'''

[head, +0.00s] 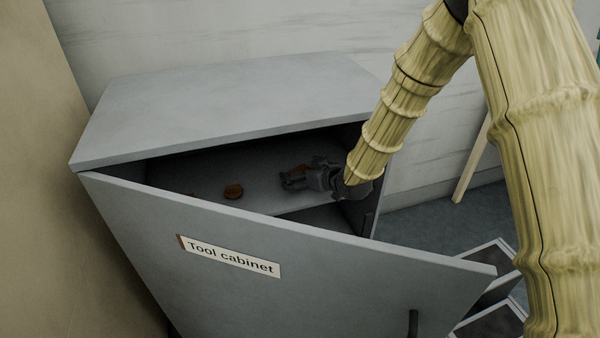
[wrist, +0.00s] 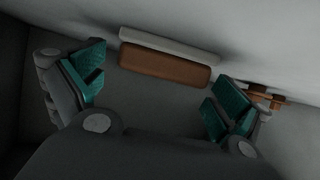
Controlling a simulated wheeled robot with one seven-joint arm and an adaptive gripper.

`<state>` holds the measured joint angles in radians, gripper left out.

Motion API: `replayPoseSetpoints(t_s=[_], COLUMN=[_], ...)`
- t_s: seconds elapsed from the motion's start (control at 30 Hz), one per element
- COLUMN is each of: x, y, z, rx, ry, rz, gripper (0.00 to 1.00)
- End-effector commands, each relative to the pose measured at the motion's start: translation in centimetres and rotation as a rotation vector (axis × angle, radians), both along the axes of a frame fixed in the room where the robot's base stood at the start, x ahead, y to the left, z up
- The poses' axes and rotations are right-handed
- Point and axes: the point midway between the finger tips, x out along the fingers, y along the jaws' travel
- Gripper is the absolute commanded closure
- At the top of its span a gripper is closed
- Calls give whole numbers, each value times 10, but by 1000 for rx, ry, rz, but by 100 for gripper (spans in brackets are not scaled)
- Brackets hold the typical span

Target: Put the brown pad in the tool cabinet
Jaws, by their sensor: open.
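The tool cabinet (head: 225,108) is grey, and its labelled door (head: 300,300) stands partly open. My gripper (head: 290,181) is inside it, above a shelf, with its fingers apart. In the wrist view, a brown pad (wrist: 165,67) with a pale strip along its far edge lies beyond and between the open teal fingertips, apart from them. The head view shows a brown patch (head: 301,168) beside my fingers, partly hidden by them; I cannot tell for sure that it is the same pad. Nothing is held between the fingers.
A small round brown thing (head: 233,191) lies on the shelf (head: 205,172) left of my gripper. Another brown piece (wrist: 265,96) shows past the right finger in the wrist view. The door and cabinet top bound the opening. Open grey boxes (head: 492,310) stand at lower right.

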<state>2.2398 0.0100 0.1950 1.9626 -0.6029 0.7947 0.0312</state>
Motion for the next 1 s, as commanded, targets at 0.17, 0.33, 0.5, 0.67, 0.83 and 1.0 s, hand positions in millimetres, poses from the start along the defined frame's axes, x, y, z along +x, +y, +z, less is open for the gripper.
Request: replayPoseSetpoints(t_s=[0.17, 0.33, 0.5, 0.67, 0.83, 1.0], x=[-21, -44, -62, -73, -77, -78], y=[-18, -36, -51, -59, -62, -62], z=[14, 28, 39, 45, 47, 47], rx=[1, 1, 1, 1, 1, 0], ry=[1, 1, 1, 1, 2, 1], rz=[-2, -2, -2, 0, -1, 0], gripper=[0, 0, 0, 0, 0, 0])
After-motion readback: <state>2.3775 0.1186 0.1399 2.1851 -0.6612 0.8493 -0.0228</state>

'''

> **Work to be completed**:
In the listing above, find the line with "- Calls give" and the line with "<state>2.2398 0.0100 0.1950", then print exactly those two lines and every line between them, and nothing more.

> **Finished task**:
- Calls give whole numbers, each value times 10, but by 1000 for rx, ry, rz, but by 100 for gripper (spans in brackets are not scaled)
- Brackets hold the typical span

Target: Put the brown pad in the tool cabinet
Jaws, by their sensor: open.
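The tool cabinet (head: 225,108) is grey, and its labelled door (head: 300,300) stands partly open. My gripper (head: 290,181) is inside it, above a shelf, with its fingers apart. In the wrist view, a brown pad (wrist: 165,67) with a pale strip along its far edge lies beyond and between the open teal fingertips, apart from them. The head view shows a brown patch (head: 301,168) beside my fingers, partly hidden by them; I cannot tell for sure that it is the same pad. Nothing is held between the fingers.
A small round brown thing (head: 233,191) lies on the shelf (head: 205,172) left of my gripper. Another brown piece (wrist: 265,96) shows past the right finger in the wrist view. The door and cabinet top bound the opening. Open grey boxes (head: 492,310) stand at lower right.

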<state>2.2398 0.0100 0.1950 1.9626 -0.6029 0.7947 0.0312</state>

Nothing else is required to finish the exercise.